Mimmo Alba reinterpreta la storia portandola ai giorni nostri. Parte dalle ricette originali dell’epoca e le rivisita secondo il gourmet.
Una cucina senza sale, perché il suo utilizzo modificherebbe il sapore degli ingredienti e quindi del cibo. Ama definire il gusto dei suoi piatti inusuale e goloso.
Un’attenzione alla stagionalità delle materie prime, che arrivano da fornitori selezionati, in grado di garantirne la qualità. Anche la scelta del socio risponde a questa esigenza: Pietro Micillo, che nella sua azienda agricola coltiva ortaggi e legumi ormai dimenticati, come torzella, cicerchia flegrea, fagiolo a formella e Papaccella pomodorino giallo.
“Utilizzo gli ingredienti poveri dell’epoca e mi lascio guidare dal mio estro e dal mio istinto. A partire dai sapori: nel Settecento si ricercavano forti e saporiti, oggi si preferisce qualcosa di più delicato. La stessa ricetta può cambiare, in base a quello che ho a disposizione. Mi piace creare ed emozionare” racconta Mimmo Alba.

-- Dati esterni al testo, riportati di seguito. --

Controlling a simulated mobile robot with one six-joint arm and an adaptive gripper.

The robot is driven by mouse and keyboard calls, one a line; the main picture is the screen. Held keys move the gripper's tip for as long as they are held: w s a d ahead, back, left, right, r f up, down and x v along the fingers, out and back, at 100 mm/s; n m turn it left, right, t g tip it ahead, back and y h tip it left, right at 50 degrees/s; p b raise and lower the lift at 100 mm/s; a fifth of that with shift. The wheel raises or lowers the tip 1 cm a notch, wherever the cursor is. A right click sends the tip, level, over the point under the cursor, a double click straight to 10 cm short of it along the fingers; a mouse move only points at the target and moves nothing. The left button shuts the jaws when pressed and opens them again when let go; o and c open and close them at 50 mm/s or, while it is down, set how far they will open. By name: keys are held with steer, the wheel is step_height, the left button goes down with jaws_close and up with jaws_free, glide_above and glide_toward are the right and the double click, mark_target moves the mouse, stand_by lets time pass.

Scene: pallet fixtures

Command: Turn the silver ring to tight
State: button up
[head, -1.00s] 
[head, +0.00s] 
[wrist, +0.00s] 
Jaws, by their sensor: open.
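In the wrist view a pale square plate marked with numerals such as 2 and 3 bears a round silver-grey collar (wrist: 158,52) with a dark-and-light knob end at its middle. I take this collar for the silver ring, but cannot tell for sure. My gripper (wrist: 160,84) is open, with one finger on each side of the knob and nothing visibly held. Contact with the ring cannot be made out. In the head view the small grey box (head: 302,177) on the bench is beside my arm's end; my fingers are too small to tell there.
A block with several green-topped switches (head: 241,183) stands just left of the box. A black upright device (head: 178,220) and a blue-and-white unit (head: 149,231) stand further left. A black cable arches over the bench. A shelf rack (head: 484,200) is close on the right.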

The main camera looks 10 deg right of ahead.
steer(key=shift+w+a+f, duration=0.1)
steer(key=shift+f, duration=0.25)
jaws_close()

Chiuso tra le mura dell’antica dimora gentilizia di Palazzo San Teodoro, a Napoli, il ristorante di Mimmo Alba stupisce nei minimi dettagli.
Stile minimalista, perché – come lo stesso chef racconta – “è come una bella donna, deve indossare l’indispensabile”.

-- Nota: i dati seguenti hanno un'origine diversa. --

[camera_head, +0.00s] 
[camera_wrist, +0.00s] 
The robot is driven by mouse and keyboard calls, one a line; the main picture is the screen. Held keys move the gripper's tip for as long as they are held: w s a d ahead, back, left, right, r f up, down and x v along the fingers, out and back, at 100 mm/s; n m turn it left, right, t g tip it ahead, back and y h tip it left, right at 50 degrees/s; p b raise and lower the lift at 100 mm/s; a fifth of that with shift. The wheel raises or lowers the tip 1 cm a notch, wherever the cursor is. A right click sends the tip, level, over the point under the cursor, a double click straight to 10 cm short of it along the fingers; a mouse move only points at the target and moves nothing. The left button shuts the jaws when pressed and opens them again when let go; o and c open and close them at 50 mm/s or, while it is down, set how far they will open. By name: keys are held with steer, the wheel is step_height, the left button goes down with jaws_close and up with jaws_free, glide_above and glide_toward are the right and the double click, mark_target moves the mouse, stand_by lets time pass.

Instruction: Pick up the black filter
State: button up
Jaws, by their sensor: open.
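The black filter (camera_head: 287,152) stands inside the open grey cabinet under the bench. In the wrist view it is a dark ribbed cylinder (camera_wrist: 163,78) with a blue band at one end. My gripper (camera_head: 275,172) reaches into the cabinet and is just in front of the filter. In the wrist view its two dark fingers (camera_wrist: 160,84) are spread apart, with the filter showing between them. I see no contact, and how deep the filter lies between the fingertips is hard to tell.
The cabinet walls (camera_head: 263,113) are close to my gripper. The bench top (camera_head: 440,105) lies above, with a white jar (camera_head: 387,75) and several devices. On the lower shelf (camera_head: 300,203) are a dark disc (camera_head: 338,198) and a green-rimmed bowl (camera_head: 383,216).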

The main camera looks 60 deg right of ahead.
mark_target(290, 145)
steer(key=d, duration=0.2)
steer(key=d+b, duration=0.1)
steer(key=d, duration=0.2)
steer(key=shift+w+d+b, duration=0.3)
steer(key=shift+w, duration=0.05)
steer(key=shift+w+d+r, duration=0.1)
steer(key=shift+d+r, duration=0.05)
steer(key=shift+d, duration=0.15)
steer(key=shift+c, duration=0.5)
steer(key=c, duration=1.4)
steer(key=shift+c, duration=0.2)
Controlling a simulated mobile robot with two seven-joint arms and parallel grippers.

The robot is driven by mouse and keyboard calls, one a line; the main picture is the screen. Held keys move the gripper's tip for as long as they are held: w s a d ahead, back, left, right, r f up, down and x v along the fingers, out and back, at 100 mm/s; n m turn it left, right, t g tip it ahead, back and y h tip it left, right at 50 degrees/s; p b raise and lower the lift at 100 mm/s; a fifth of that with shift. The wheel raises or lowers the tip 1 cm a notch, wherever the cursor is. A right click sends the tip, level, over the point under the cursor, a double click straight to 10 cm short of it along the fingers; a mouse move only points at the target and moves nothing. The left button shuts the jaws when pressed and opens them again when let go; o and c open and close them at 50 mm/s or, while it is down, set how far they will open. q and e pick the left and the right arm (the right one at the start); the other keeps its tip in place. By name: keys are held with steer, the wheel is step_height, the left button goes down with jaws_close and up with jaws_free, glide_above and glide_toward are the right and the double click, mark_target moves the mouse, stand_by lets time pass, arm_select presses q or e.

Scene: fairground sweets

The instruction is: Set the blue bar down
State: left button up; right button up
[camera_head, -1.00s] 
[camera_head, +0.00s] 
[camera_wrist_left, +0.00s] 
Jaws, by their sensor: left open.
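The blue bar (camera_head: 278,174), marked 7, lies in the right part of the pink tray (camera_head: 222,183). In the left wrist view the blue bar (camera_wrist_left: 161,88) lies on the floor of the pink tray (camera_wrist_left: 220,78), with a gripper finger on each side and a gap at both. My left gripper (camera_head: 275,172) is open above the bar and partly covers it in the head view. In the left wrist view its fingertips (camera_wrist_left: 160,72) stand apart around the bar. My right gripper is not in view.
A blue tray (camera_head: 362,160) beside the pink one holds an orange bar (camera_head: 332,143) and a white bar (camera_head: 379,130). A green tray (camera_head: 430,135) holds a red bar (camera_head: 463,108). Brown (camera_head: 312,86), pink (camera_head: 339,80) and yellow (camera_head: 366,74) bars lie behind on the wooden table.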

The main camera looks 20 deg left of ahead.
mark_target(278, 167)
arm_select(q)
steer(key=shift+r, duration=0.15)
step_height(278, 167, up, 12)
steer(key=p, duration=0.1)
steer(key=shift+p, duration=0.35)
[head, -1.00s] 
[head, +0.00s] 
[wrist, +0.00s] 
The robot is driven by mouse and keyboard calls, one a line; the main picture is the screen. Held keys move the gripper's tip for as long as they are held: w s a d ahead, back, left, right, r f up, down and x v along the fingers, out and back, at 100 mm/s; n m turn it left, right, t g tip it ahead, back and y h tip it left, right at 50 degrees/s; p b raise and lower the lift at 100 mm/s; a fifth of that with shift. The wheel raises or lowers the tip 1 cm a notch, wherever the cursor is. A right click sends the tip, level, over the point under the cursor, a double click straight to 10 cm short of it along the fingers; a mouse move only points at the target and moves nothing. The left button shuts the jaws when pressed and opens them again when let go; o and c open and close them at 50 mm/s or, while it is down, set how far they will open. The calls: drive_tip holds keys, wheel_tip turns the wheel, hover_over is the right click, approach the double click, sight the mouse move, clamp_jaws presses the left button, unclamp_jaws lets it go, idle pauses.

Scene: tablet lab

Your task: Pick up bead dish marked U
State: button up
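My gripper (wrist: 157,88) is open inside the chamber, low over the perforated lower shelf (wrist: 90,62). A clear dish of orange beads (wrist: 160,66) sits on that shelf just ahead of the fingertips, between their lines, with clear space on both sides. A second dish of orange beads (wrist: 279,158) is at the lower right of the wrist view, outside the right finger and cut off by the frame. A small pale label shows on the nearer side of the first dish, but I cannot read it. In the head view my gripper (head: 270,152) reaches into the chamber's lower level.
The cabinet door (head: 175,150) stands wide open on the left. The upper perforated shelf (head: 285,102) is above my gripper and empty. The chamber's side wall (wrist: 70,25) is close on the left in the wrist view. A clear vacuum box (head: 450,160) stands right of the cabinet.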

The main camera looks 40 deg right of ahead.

L’ambiente e l’atmosfera sono caldi. I tavoli, cinque in tutto in uno spazio 5×5 m, è come se non ci fossero, sono lasciati completamente al buio. Nella penombra rimangono anche le persone. La luce è esclusivamente sul piatto, perché è il piatto l’unico protagonista.
Tovagliato in canapa naturale e tovagliolo bianco non fanno che mettere ancora più in risalto le tonalità del piatto. L’unica nota colorata concessa è quella del bicchiere dell’acqua.

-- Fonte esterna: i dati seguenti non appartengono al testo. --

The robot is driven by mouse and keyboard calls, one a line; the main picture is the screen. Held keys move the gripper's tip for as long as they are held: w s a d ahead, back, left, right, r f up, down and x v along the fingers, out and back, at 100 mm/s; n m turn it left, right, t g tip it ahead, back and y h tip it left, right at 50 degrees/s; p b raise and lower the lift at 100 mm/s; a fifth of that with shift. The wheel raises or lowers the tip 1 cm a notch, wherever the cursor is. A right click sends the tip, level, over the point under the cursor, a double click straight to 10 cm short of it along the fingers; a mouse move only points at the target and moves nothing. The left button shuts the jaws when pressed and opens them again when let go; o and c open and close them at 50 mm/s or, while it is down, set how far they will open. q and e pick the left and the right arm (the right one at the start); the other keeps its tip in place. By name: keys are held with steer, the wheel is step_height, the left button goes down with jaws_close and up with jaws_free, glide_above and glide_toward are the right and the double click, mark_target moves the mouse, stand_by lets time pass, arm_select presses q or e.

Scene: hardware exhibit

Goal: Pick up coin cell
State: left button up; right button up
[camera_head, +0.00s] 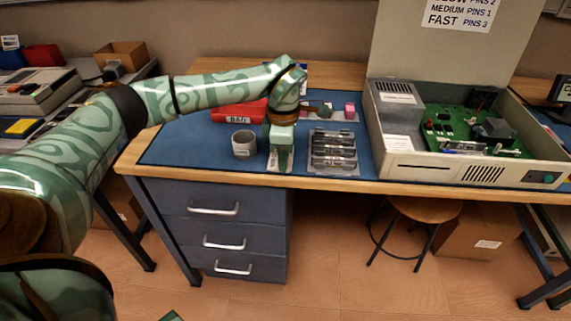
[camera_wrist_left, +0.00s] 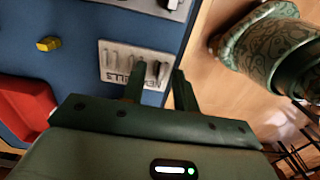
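My left gripper (camera_head: 280,165) points down at the front of the blue desk mat. Narrow slots run across the holder. A small greyish shape (camera_wrist_left: 157,69) in a slot between the fingertips may be a coin cell, but it is too small to be sure. I cannot see anything gripped. In the head view the gripper hides most of the holder. My right gripper is in neither view.
A grey cup (camera_head: 244,144) stands left of the gripper and a battery tray (camera_head: 333,152) stands close on its right. A red bin (camera_head: 238,112) marked "BAD" lies behind. An open grey case (camera_head: 430,168) with a green board fills the right. The desk's front edge is near.

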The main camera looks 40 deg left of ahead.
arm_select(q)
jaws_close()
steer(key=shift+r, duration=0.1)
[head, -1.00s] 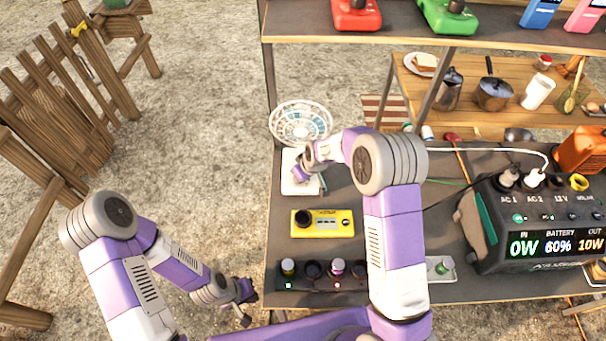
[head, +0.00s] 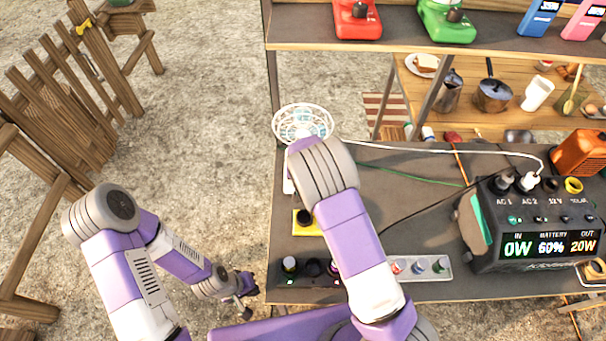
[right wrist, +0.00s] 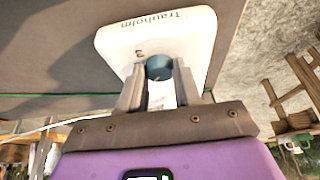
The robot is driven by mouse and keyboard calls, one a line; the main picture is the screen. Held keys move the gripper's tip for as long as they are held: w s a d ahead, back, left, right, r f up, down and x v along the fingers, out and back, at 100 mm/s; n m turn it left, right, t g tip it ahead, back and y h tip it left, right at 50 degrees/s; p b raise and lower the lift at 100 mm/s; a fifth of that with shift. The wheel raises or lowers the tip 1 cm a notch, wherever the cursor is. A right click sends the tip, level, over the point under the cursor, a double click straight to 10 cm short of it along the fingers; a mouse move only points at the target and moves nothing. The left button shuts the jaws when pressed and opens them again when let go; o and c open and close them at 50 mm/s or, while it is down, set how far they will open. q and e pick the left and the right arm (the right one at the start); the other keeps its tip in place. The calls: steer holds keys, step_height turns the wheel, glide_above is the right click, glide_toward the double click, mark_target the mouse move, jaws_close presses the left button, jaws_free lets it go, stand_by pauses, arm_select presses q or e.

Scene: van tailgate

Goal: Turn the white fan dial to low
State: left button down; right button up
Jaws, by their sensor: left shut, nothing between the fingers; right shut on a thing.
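The white fan (head: 303,122) stands at the back left of the bench; my right arm hides most of its base in the head view. In the right wrist view the white fan base (right wrist: 180,32) bears the word "Trauholm", a "3" and a round blue-grey dial (right wrist: 158,66). My right gripper (right wrist: 159,82) is shut on this dial, one finger on each side. The dial's pointer and its other marks cannot be made out. My left gripper (head: 244,305) is shut and empty, low at the bench's left front edge.
A yellow box (head: 304,228) is half hidden under my right arm. A dark power station (head: 530,225) reads OUT 20W, with a white cable (head: 440,151) running to it.

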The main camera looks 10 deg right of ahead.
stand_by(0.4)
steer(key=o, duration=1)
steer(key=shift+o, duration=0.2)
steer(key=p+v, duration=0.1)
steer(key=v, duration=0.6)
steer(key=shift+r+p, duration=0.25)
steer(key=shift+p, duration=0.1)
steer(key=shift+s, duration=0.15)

Di prestigio e raffinatezza è anche la carta scelta per i menu: per gli uomini, per le donne (in cui non sono presenti i prezzi) e carta vini. Tutti e tre sono stati realizzati su carta Amalfi, ancor più impreziosita da una particolare lavorazione: immersa nell’acqua, viene toccata da gocce di colore che si imprimono su di essa formando disegni e figure astratti.
C’è un’altra caratteristica che rende il ristorante di Mimmo Alba un unicum: la mattina si trasforma in negozio, in cui degustare ed acquistare tutti i prodotti dell’Azienda Agricola Micillo. Legumi e ortaggi diventano ingredienti di gustose combinazioni, frutto dell’arte di Filippo, figlio di Pietro Micillo, messe sottovuoto in barattoli di vetro. Le stesse che lo chef utilizza nella sua cucina.
Anche negli orari di apertura del ristorante è possibile acquistare i prodotti.
Ristorante e negozio vanno così a comporre quella che Mimmo Alba definisce la sua “cattedrale del cibo”.